### INFORMATION SUPPLIED
□ □ □ □ □

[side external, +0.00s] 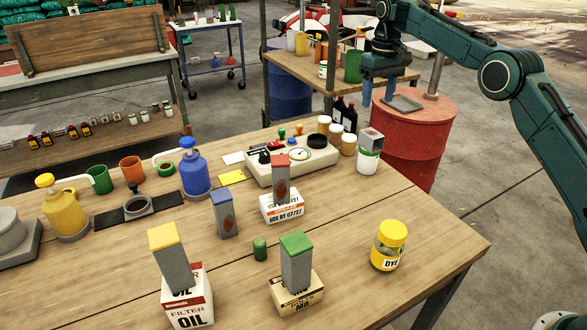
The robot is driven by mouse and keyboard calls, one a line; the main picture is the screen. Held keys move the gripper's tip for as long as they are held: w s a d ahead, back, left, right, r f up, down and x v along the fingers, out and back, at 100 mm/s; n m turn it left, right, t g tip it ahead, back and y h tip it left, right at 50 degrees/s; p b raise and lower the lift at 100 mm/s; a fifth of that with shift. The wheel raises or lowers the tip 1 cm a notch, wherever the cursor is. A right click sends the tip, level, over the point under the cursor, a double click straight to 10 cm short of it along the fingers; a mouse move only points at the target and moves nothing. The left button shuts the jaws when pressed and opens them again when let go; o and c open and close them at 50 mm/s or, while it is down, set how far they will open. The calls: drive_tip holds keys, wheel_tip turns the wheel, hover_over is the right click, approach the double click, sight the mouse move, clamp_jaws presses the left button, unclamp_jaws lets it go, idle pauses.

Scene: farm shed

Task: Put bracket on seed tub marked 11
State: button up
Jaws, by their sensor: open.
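My gripper (378,92) is open and empty, its blue fingers pointing down, in the air beyond the bench's far right corner. No number 11 is readable, and I cannot tell for sure which thing is the bracket. A white tub with a green band (368,164) stands at the bench's far right, with a small grey block (371,140) on top. Tall grey blocks stand nearer: a red-topped one (281,182) on a white carton, a yellow-topped one (173,265) on an oil filter box, a green-topped one (296,264) on a carton, and a blue-topped one (223,217) directly on the bench.
A yellow-lidded jar (388,247) stands at right, a green cylinder (260,249) mid-bench. A red drum (420,130) holds a flat grey piece (402,103). The bench's right front is clear.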

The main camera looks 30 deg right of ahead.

□ □ □ □ □

### TASK REQUIREMENTS
Go through the data above and transcribe it in full, omitting any image.

### RESPONSE
[side external, +0.00s] 
The robot is driven by mouse and keyboard calls, one a line; the main picture is the screen. Held keys move the gripper's tip for as long as they are held: w s a d ahead, back, left, right, r f up, down and x v along the fingers, out and back, at 100 mm/s; n m turn it left, right, t g tip it ahead, back and y h tip it left, right at 50 degrees/s; p b raise and lower the lift at 100 mm/s; a fifth of that with shift. The wheel raises or lowers the tip 1 cm a notch, wherever the cursor is. A right click sends the tip, level, over the point under the cursor, a double click straight to 10 cm short of it along the fingers; a mouse move only points at the target and moves nothing. The left button shuts the jaws when pressed and opens them again when let go; o and c open and close them at 50 mm/s or, while it is down, set how far they will open. The calls: drive_tip holds keys, wheel_tip turns the wheel, hover_over is the right click, approach the double click, sight the mouse move, clamp_jaws presses the left button, unclamp_jaws lets it go, idle pauses.

Scene: farm shed

Task: Put bracket on seed tub marked 11
State: button up
Jaws, by their sensor: open.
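My gripper (378,92) is open and empty, its blue fingers pointing down, in the air beyond the bench's far right corner. No number 11 is readable, and I cannot tell for sure which thing is the bracket. A white tub with a green band (368,164) stands at the bench's far right, with a small grey block (371,140) on top. Tall grey blocks stand nearer: a red-topped one (281,182) on a white carton, a yellow-topped one (173,265) on an oil filter box, a green-topped one (296,264) on a carton, and a blue-topped one (223,217) directly on the bench.
A yellow-lidded jar (388,247) stands at right, a green cylinder (260,249) mid-bench. A red drum (420,130) holds a flat grey piece (402,103). The bench's right front is clear.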

The main camera looks 30 deg right of ahead.

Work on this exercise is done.